• **Task**
Reproduce the data exactly.

• **Data**
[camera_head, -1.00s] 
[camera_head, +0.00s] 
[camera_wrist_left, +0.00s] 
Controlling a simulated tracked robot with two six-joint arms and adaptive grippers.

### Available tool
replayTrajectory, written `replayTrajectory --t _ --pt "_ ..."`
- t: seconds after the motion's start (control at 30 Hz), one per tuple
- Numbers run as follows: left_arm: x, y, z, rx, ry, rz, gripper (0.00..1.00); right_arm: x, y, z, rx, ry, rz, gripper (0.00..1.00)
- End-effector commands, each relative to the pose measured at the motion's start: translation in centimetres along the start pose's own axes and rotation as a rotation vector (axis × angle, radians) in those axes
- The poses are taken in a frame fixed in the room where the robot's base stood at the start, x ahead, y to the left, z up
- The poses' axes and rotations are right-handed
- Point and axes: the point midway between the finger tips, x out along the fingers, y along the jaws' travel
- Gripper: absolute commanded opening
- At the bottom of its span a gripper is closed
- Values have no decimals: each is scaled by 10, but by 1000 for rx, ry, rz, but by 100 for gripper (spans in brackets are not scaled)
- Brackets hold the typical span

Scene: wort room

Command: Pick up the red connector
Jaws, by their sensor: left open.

• **Full solution**
[camera_head, -1.00s] 
[camera_head, +0.00s] 
[camera_wrist_left, +0.00s] 
Controlling a simulated tracked robot with two six-joint arms and adaptive grippers.

### Available tool
replayTrajectory, written `replayTrajectory --t _ --pt "_ ..."`
- t: seconds after the motion's start (control at 30 Hz), one per tuple
- Numbers run as follows: left_arm: x, y, z, rx, ry, rz, gripper (0.00..1.00); right_arm: x, y, z, rx, ry, rz, gripper (0.00..1.00)
- End-effector commands, each relative to the pose measured at the motion's start: translation in centimetres along the start pose's own axes and rotation as a rotation vector (axis × angle, radians) in those axes
- The poses are taken in a frame fixed in the room where the robot's base stood at the start, x ahead, y to the left, z up
- The poses' axes and rotations are right-handed
- Point and axes: the point midway between the finger tips, x out along the fingers, y along the jaws' travel
- Gripper: absolute commanded opening
- At the bottom of its span a gripper is closed
- Values have no decimals: each is scaled by 10, but by 1000 for rx, ry, rz, but by 100 for gripper (spans in brackets are not scaled)
- Brackets hold the typical span

Scene: wort room

Command: Pick up the red connector
Jaws, by their sensor: left open.

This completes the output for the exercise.